Elleri, gözleri sadece nikâhlı eşlerine odaklanıyor, zaman, ibadetler merkeze alınarak programlanıyordu. İnsanlara statü, mal, mülk kriterleri ile değil, iman, inkar ölçeğinde yaklaşıyorlardı. Planlarını, hatta hayallerini bile artık imanlarının gösterdiği yüce hedefler belirlemekteydi.
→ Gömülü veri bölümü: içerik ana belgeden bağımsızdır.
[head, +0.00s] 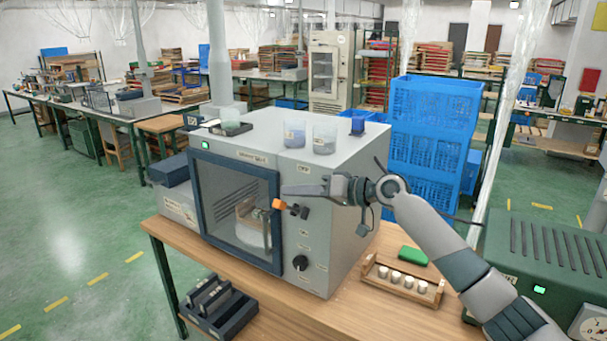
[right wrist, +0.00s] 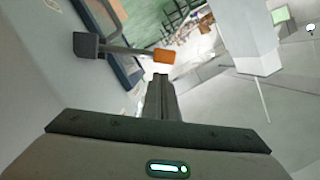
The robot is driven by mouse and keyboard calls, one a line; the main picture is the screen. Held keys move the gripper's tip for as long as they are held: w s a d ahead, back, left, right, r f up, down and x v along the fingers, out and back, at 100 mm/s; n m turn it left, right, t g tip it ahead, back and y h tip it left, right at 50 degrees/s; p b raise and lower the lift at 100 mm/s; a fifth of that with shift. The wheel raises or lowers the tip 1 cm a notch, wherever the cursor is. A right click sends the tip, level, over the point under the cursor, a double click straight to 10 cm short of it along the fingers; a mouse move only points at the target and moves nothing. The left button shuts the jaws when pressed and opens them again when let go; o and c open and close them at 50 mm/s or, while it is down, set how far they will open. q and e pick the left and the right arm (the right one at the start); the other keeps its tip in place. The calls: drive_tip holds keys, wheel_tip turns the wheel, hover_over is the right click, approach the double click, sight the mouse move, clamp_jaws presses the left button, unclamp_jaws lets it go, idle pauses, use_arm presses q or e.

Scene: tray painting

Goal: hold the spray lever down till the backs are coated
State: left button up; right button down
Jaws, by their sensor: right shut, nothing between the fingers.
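The spray booth (head: 322,215) is a grey cabinet with a blue-framed window (head: 215,195) on the table. The spray lever (head: 279,204) is a dark arm with an orange tip on the booth's front, right of the window. It also shows in the right wrist view (right wrist: 164,56). My right gripper (head: 287,190) is shut and empty, its fingertips just above the orange tip. I cannot tell whether they touch it. Behind the window stands a pale, tray-like piece (head: 250,212); its backs and coating cannot be made out. My left gripper is out of view.
A black knob (head: 300,262) sits below the lever. Clear cups (head: 324,138) stand on the booth. A dark slotted box (head: 218,322) stands at front left.

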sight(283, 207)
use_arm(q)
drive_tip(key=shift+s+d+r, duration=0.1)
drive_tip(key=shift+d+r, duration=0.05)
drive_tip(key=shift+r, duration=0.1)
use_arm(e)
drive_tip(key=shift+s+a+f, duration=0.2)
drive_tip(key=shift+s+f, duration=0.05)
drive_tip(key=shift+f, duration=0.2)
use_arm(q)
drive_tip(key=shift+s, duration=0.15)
Fethedilmesi gereken yüreklerin kendilerini beklediği heyecanıyla yerlerinde duramıyor, kendi kıyametleri gelmeden önce insanlara ulaşabilme derdiyle yanıp tutuşuyorlardı.
Ellerindeki Kur’an nimetinin değerini ve mutlak doğruluğunu keşfetmiş, bu değerlerin tüm yeryüzüne ulaştırılması gereken hükümleri içerdiği bilinciyle cehd ve çaba sarf ediyorlardı.
İmanın farkındalardı, görevlerinin farkındalardı, sorumluluklarının farkındalardı, beklentilerin farkındalardı. Hepsinden önemlisi akıbetlerinin kendi ellerinde olduğunun farkındalardı.
Şimdi yeniden bu farkındalık bilincini yakalayabilmeli, Mekke cahiliyesinden daha fazlası olmayan günümüz cahiliye örtüsünü kaldıracak ellerin bizlerin elleri olduğunu bir an önce kavrayabilmeliyiz.
Otuzlu yaşlarına gelmesine rağmen babaya, anneye, çevreye bağımlı yaşayan, düşünemeyen, üretemeyen, uyuşturulan insanların yitirdikleri en temel duyguyu onlara hatırlatmalı ve sorunlu insanlardan sorumlu fertler çıkartabilme çabasıyla işe koyulmalıyız.